Sophocles (ca 495 – ca 405)

Wrote 120 dramas

7 recoverable tragedies available today

Antigone ca 442

Oedipus the King ca 429

Dionysian festivals honoring the God of human and agricultural fertility began around 1200 BC

Were an annual Spring religious ritual by 600 BC

534 BC A drama competition was added, leading to the tragedies, comedies, and satyrs of Aeschylus, Euripides, and Sophocles

Tragedy: Signature Cultural Symbol of Athenian Democracy (under Pericles) – A Duty to attend

  • Helped involved all citizens in active political participation (an essential goal of the Athenians) helped highlight political and moral themes
  • Helped in the process of lifelong education for the tremendous responsibility of democracy (“ruling and being ruled”)
  • Tragedy for the Greeks was a religious and moral undertaking
  • For Aristotle, “the imitation of an action that is complete and noble”
  • Wisdom is learned through suffering. How else is it learned?
  • Fear, pity, empathy all processed through catharsis
  • First great play: Aeschylus’s The Persians (472); last great tragedies appear at the end of the Peloponnesian War around 404.

Sophocles plays were based on themes found in ancient lore, unlike Aeschylus & Euripides, but this safe distance from contemporary events allowed him to comment all the more powerfully on 5th Century Athenian politics and morals.

Sophocles’ audiences were all too familiar with the Oedipus legend

Sophocles renders the legend so as to expose essential questions in the emergent Athenian democracy.

  • Critique of Pericles’ leadership in the Peloponnesian War and to show the importance for establishing civil law in harmony with divine law
  • Warning to the Athenians – and Pericles -- at the height of their power
  • The stories work on 4 levels: Mythology (History), Moral Dimension: Actions have consequences, Contemporary Meaning, Timeless

Oedipus the King

Performed in 429 during a great plague in Athens

Pericles declared war on Sparta, & refused the Spartans negotiations. Plague was partly induced by the bodies left by the fighting.

Pericles was confident and saw the war as ineluctable. Sophocles is commenting on Pericles’ hubris in the tragedy.

Oedipus: Valorizes human agency

Chorus: Traditional or conventional wisdom

Oedipus – A commanding figure – Periclean in nature, insofar as he was the only one to solve the Sphinx

He tells the Sphinx, “It is man who speaks with one voice, crawls in the morning, walks on 2 legs at noon, and walks on three legs at night.”

Oedipus, at the top of his power, send Creon to determine the cause of plague. He, like Pericles, is supremely confident in his ability to determine, and solve the causes of the plague.

Oedipus: Pursue truth, in the open.

Direct reference to Pericles: The blind soothsayer declares Oedipus to be the pollution.

Oedipus responds that it must be a plot by Teriesias and Creon to take his throne.

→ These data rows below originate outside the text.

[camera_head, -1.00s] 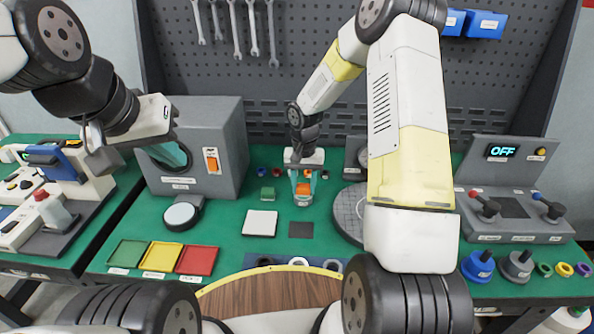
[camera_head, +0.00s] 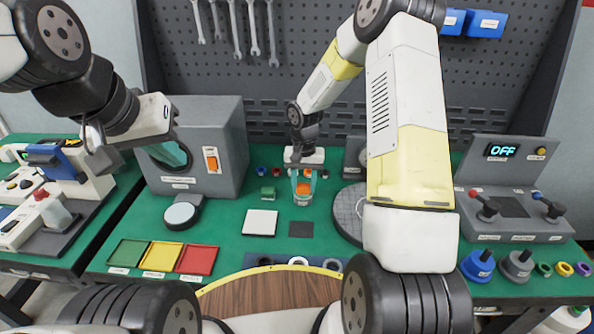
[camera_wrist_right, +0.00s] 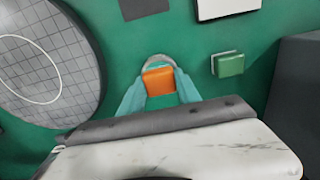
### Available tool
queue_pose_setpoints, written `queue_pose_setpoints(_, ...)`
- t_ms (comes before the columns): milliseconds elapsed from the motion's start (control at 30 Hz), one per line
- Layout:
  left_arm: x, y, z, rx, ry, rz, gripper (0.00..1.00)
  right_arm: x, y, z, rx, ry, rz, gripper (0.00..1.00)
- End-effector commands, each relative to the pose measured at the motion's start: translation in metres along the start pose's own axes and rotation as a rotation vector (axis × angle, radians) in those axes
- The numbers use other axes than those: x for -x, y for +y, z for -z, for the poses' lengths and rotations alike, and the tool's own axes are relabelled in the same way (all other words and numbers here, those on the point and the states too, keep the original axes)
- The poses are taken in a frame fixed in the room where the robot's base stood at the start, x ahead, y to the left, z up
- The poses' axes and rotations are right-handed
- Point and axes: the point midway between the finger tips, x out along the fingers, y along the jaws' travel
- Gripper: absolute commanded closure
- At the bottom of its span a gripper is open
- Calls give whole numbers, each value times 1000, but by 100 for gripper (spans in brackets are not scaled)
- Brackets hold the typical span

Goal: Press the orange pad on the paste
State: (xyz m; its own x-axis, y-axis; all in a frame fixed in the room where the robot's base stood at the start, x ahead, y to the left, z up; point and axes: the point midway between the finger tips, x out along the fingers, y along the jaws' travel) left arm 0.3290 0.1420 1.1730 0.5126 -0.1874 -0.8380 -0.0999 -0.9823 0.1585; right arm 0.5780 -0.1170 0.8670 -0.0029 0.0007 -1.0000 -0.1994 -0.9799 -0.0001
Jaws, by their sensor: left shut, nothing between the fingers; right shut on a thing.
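The orange pad (camera_head: 303,188) is between the teal fingers of my right gripper (camera_head: 303,186), which is shut on it and points straight down. In the right wrist view the orange pad (camera_wrist_right: 158,81) shows between the two fingertips. A pale round dish (camera_head: 302,201) sits directly under the pad; in the right wrist view its grey rim (camera_wrist_right: 157,60) shows beyond the pad. The paste itself is hidden, and I cannot tell whether the pad touches it. My left gripper (camera_head: 178,155) is shut and empty in front of the grey box.
A green block (camera_head: 267,193) stands left of the dish. A white tile (camera_head: 260,223) and a dark square (camera_head: 300,229) lie in front. A round gridded plate (camera_head: 348,215) is close on the right. Green, yellow and red trays (camera_head: 160,257) lie front left.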

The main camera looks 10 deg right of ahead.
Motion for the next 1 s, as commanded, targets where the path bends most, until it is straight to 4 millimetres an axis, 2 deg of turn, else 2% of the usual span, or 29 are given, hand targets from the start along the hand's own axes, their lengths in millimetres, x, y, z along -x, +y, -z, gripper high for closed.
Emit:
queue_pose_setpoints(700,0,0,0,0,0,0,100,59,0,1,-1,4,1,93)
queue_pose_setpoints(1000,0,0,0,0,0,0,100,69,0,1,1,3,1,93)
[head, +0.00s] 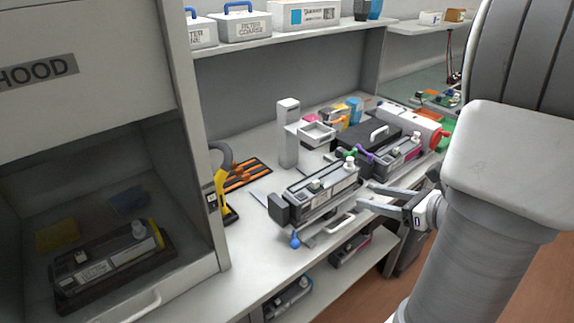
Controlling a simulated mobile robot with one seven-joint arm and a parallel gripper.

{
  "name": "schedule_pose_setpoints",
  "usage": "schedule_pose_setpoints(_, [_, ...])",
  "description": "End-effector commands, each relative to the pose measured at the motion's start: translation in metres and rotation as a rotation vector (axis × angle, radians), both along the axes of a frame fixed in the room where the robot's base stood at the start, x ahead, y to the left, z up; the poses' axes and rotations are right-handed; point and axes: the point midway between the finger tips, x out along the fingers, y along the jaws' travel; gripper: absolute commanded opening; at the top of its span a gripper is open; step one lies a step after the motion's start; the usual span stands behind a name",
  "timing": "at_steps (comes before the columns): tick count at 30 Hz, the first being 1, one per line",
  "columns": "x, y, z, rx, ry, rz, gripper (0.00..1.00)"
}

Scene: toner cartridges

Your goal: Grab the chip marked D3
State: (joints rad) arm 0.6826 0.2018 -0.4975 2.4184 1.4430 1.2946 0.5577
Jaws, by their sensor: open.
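I cannot make out a chip marked D3; labels here are too small to read. A dark toner cartridge (318,189) lies on the bench in the middle, with a small green part and a white cap on top. Another cartridge (398,158) lies behind it to the right, and a third (106,263) is inside the hood at left. My gripper (364,196) is open at the right end of the middle cartridge, its two fingers pointing left. I see nothing between the fingers, and I cannot tell whether they touch the cartridge.
A white post (288,133) with a small tray (317,133) stands behind the middle cartridge. A yellow-handled tool (222,190) and a dark mat with orange strips (248,177) lie left. The hood wall (198,150) bounds the bench. More cartridges sit on the lower shelf (322,277).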

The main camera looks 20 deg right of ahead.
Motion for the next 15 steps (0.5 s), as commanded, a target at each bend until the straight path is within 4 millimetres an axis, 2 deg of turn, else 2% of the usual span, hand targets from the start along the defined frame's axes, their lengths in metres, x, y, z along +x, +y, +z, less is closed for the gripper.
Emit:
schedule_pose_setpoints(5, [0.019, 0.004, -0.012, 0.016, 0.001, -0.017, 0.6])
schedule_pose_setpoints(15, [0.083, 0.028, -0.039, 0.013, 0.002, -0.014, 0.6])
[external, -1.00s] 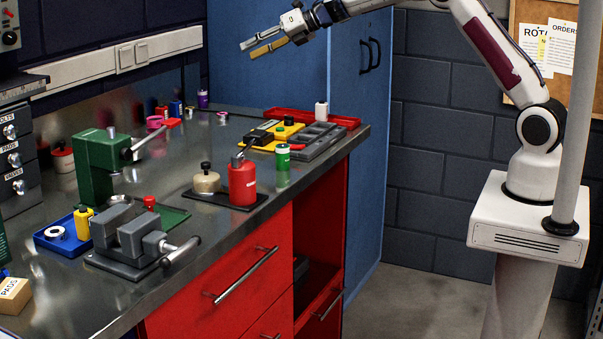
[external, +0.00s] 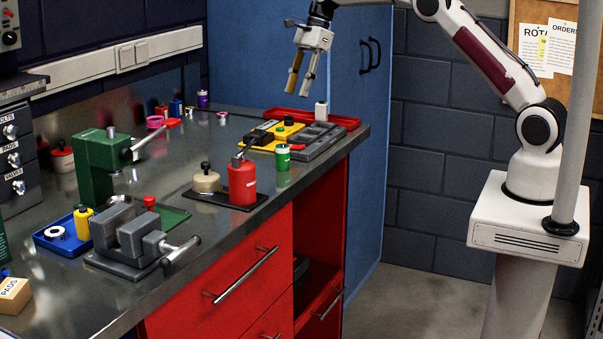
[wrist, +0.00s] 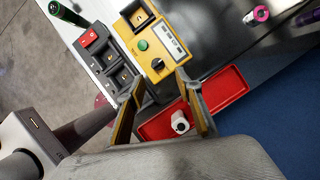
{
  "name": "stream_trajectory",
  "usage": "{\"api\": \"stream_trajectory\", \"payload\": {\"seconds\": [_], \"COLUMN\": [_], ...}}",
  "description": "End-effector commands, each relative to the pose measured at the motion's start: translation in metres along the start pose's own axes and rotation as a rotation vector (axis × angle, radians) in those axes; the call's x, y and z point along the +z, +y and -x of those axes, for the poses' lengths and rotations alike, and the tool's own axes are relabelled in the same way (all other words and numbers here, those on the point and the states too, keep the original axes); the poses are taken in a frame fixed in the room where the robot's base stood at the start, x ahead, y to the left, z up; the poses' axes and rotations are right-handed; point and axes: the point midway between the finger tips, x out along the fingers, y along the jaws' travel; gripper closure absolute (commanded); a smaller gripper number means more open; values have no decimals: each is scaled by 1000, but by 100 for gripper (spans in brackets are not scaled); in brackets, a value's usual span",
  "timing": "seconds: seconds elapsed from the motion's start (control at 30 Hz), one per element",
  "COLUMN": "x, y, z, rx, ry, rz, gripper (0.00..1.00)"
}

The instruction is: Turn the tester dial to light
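The yellow tester (external: 259,147) lies at the far right end of the bench, with a green button and black parts on top. In the wrist view the yellow tester (wrist: 144,60) shows a small black dial (wrist: 158,64), a green button (wrist: 143,45) and a pale label strip. The dial's setting is too small to read. My gripper (external: 298,94) points down above the bench end, well above the tester and apart from it. In the wrist view my gripper (wrist: 162,104) has its two fingers spread with nothing between them; the dial appears just beyond the fingertips.
Beside the tester are a grey box (wrist: 113,62) with a red switch, a red tray (wrist: 226,91) and a white bottle (wrist: 180,122). A green cylinder (external: 282,166) stands in front. A red can (external: 242,184) and a vise (external: 132,236) stand nearer. The blue cabinet (external: 260,50) is behind.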

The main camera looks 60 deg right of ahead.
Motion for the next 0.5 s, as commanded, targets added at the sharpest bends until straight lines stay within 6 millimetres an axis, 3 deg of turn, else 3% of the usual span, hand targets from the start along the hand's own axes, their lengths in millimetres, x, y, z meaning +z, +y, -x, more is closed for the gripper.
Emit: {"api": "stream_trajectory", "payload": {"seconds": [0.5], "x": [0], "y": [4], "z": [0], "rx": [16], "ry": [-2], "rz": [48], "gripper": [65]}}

At every turn, Oedipus insists on using reason and disavowing the Gods. His tragic flaw: A hubristic belief in the power of his own mind.

One moral: Problem of stubborn belief in one’s own reason and abilities

There is a higher morality than earthly law

Oedipus refusal of divine wisdom causes absolute ruin upon his house.

Might not have married Jocasta in Thebes – who was old enough to be his mother

Might have immediately removed himself from Thebes upon Teriesias’s identification of

him as the source of the plague.

Does Oedipus redeem himself? How? What further morals might we glean?